## Job
Look for "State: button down" in the listing below, then copy exactly the line it appears in and all lines after it to the end, and nothing more.

** BEGIN Data shown **

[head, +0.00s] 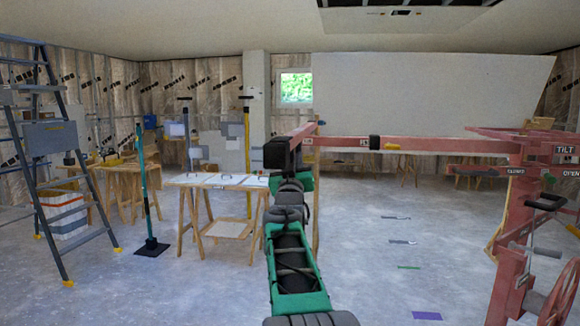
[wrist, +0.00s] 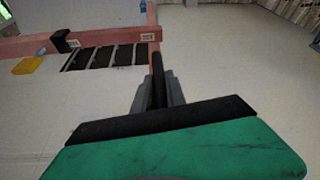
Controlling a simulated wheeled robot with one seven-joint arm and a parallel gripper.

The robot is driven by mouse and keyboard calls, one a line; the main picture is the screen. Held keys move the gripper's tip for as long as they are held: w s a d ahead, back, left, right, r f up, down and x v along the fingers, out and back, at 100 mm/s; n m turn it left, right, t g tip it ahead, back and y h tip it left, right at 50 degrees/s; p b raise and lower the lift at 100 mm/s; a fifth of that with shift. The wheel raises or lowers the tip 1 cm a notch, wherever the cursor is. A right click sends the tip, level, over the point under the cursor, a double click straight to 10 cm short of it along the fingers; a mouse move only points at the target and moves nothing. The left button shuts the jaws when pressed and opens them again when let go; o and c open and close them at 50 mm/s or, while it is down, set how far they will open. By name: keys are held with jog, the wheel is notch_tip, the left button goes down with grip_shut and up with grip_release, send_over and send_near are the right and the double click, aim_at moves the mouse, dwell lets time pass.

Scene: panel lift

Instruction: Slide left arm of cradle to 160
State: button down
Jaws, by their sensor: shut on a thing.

** END Data shown **

## Answer in full
State: button down
Jaws, by their sensor: shut on a thing.

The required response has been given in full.